Thoughts

On personal value

February 6, 2018

This might be dangerous to my prospects, but it’s important.

I’ve struggled more with my self-worth in the last two years than ever before. A job I had high hopes for didn’t work out at all; 18 months of unemployment and counting followed. A snapshot of my life last year would show a flurry of job applications, then weeks or months of despondency from being ignored and rejected, combined with the stress of bills continuing to pile up and the guilt every time I dared to do something that wasn’t job search-related.

Then, at the end of the year, to quote a song, my solid ground turned to quicksand; and I was handed even more reasons to doubt my value.

I’m going to skip the history lesson on Vincent Van Gogh and his brother Theo, but you might want to read a bit on their relationship. They wrote a lot of letters to each other. In one dated around January 25, 1885, Vincent wrote:

If I make better work later, I still won’t work otherwise than now; I mean it will be the same apple only riper — I myself won’t turn from what I’ve thought from the start. And this is why I say for my part, if I’m no good now, I won’t be any good later either — but if later, then now too. For wheat is wheat, even if it looks like grass at first to townsfolk — and the other way round too.

Somehow, that got morphed into the following apocryphal quote:

If I’m worth anything later, I’m worth something now; for wheat is wheat, even if people think it is a grass in the beginning.

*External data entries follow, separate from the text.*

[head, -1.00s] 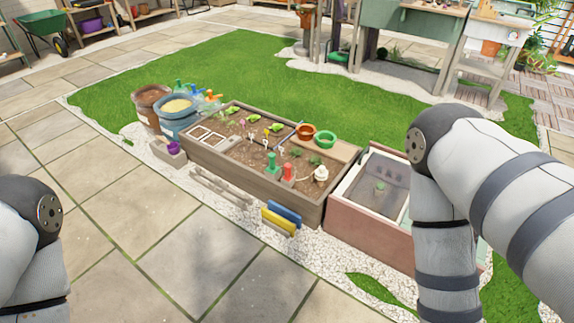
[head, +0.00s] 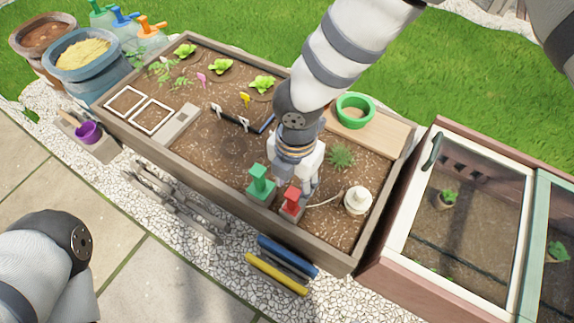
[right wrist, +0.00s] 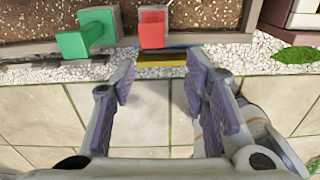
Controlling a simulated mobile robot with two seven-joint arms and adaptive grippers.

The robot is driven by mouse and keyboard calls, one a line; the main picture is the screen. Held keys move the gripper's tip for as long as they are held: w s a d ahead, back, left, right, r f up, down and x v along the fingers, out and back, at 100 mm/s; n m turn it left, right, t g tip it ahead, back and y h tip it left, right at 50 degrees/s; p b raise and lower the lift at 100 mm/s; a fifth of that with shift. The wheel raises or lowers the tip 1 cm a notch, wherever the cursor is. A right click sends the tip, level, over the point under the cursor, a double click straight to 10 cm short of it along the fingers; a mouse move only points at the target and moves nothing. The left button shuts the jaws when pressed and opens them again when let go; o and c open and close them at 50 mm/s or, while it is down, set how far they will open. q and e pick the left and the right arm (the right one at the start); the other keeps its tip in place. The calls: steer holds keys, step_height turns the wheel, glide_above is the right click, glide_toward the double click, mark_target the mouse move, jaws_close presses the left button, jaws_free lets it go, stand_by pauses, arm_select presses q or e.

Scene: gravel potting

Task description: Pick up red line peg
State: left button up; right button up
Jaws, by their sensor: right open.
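The red line peg (head: 291,201) stands upright in the soil near the front edge of the planter bed (head: 207,179). It also shows at the top of the right wrist view (right wrist: 152,27). A green peg (head: 260,183) stands just left of it. A thin line runs from near the red peg to a white spool (head: 358,201). My right gripper (head: 308,192) is over the bed, close behind and right of the red peg in the head view. In the right wrist view its two fingers (right wrist: 160,82) are open and empty, with the red peg beyond them. My left gripper is out of view.
Blue and yellow handles (head: 277,276) hang at the bed's front. A green pot (head: 354,110) stands on the back board. A cold frame (head: 400,228) stands to the right. Labels and seedlings occupy the bed's back left. Gravel and paving lie in front.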

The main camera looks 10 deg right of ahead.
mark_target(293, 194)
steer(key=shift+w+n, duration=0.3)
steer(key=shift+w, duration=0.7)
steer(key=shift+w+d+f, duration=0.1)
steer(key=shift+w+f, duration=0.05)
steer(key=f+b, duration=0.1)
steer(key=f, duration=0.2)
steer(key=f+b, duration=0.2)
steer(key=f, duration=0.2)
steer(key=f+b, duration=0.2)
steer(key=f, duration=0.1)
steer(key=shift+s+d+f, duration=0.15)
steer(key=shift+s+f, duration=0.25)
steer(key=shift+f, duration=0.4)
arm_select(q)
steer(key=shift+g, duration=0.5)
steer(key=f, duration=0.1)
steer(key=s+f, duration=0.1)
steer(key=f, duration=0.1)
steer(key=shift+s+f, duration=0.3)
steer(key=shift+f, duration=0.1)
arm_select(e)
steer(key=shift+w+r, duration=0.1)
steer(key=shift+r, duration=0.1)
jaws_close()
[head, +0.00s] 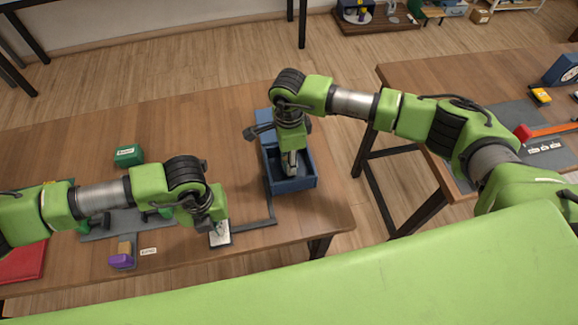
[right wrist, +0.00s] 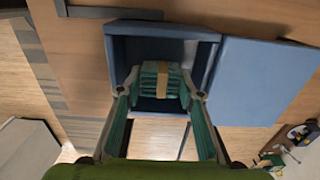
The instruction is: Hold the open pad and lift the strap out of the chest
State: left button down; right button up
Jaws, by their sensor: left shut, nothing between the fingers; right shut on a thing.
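The blue chest (head: 301,185) stands open on the wooden table, its lid (head: 267,131) swung back; the chest (right wrist: 165,28) and lid (right wrist: 265,80) also show in the right wrist view. My right gripper (head: 291,167) reaches down into the chest. In the right wrist view my right gripper (right wrist: 160,87) is shut on the strap (right wrist: 149,82), a folded teal bundle with a tan band. The strap is hidden in the head view. A small white-faced pad (head: 219,240) lies left of the chest. My left gripper (head: 215,225) is shut and empty over it; contact is unclear.
A green box (head: 128,155), a purple block (head: 121,261), a tan block (head: 125,248) and a red mat (head: 20,264) are on the left side of the table. A thin dark strip (head: 258,224) lies in front of the chest. Another table (head: 405,85) stands right, across a gap.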

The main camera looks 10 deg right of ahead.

Who knows how that happened. And yet, it’s the popular version of the quote that got me last night.

In both my professional life and my personal life, both the original and the apocryphal apply. I refuse to believe I’m worthless anymore just because I’m struggling; and I refuse to let other people make me feel that way anymore. This won’t last forever; I will grow; but my inherent value as a human is as high as anyone else’s.